-- WORK TO BE COMPLETED --
Give a count of the lines below that have the string "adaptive" in them, with no other words.

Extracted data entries
>> start
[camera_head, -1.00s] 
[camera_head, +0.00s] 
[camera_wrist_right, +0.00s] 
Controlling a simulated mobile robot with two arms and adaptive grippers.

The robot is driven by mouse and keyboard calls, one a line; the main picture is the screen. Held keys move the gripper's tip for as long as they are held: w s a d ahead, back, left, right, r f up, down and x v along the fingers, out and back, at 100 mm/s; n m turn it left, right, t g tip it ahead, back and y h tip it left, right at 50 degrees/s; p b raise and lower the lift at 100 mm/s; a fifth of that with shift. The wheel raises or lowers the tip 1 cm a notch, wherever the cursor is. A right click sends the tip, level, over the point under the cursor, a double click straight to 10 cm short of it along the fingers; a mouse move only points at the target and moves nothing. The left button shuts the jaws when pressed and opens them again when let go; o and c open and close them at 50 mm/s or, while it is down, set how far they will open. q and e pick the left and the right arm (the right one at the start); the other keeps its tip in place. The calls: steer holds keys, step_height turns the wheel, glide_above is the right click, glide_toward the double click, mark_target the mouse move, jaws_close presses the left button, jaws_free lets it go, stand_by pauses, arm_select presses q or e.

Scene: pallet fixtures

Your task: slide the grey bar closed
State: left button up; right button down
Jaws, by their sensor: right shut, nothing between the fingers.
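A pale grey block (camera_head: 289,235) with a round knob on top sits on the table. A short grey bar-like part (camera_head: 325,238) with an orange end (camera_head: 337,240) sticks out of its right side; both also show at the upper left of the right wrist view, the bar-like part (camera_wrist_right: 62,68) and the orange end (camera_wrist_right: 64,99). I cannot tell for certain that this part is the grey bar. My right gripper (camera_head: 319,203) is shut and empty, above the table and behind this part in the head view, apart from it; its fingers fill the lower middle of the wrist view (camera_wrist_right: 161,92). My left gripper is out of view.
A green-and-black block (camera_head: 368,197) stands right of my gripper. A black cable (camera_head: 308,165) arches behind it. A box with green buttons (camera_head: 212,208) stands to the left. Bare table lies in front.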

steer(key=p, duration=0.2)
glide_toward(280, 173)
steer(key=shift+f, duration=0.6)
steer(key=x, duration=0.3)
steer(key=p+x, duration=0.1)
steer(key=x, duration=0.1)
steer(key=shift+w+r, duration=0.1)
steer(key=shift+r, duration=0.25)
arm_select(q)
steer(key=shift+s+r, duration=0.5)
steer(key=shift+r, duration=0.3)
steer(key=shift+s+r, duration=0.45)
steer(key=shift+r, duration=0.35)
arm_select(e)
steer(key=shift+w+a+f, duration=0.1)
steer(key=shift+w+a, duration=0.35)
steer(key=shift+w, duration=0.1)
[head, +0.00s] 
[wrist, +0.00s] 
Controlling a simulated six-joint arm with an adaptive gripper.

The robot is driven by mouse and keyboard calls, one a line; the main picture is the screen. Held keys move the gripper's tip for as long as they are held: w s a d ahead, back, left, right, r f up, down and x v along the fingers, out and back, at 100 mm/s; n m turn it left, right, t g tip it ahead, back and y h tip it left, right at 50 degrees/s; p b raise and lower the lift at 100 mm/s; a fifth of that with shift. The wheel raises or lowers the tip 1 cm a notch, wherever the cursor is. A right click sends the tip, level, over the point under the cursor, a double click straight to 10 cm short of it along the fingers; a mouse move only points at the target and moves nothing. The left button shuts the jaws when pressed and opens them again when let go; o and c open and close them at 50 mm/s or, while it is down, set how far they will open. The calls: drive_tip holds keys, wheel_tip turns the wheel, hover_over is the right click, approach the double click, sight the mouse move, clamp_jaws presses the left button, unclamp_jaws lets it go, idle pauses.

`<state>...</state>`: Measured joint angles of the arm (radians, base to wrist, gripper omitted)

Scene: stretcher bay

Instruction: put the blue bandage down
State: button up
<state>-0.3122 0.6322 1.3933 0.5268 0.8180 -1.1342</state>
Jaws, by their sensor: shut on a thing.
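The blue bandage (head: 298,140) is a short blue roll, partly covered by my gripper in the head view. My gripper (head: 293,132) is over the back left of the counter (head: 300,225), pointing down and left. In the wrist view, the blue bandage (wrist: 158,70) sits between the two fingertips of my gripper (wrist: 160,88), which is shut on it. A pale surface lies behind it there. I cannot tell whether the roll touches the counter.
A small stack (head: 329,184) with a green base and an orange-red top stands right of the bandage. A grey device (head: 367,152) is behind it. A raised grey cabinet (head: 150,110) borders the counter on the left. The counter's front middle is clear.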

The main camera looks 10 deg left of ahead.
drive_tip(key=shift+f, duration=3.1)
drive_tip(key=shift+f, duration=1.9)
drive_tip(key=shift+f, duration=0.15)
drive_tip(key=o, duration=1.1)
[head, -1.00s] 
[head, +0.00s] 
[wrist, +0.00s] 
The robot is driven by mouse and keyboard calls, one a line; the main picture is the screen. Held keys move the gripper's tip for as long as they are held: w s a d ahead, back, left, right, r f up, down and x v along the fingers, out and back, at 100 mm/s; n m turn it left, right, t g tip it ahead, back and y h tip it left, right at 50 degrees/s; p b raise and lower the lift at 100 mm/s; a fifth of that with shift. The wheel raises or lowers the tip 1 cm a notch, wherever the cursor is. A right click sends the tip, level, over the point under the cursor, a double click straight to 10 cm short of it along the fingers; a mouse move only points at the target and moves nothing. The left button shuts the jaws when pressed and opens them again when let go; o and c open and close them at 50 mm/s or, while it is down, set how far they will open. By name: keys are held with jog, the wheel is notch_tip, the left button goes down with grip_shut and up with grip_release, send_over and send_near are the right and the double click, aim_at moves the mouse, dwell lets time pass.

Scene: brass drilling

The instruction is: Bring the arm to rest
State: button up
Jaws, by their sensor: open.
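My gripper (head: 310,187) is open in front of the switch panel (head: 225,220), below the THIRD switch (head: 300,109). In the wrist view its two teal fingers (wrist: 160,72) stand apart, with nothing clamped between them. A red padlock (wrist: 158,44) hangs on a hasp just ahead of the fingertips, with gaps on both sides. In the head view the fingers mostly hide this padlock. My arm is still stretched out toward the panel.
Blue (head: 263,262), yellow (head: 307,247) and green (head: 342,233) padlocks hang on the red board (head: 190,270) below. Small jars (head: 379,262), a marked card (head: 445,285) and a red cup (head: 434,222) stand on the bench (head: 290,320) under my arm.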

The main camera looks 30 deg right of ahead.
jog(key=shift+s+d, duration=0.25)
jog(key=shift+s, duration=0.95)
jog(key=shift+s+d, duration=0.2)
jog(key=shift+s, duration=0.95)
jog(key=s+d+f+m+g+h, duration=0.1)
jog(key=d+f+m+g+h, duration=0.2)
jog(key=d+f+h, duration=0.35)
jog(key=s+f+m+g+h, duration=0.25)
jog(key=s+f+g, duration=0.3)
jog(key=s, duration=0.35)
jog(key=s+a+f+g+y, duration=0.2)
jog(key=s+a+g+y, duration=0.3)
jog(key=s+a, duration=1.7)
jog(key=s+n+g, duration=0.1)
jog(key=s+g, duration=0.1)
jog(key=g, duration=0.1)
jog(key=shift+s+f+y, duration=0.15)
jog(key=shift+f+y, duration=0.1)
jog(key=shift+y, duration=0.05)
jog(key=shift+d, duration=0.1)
>> end
-- ANSWER --
2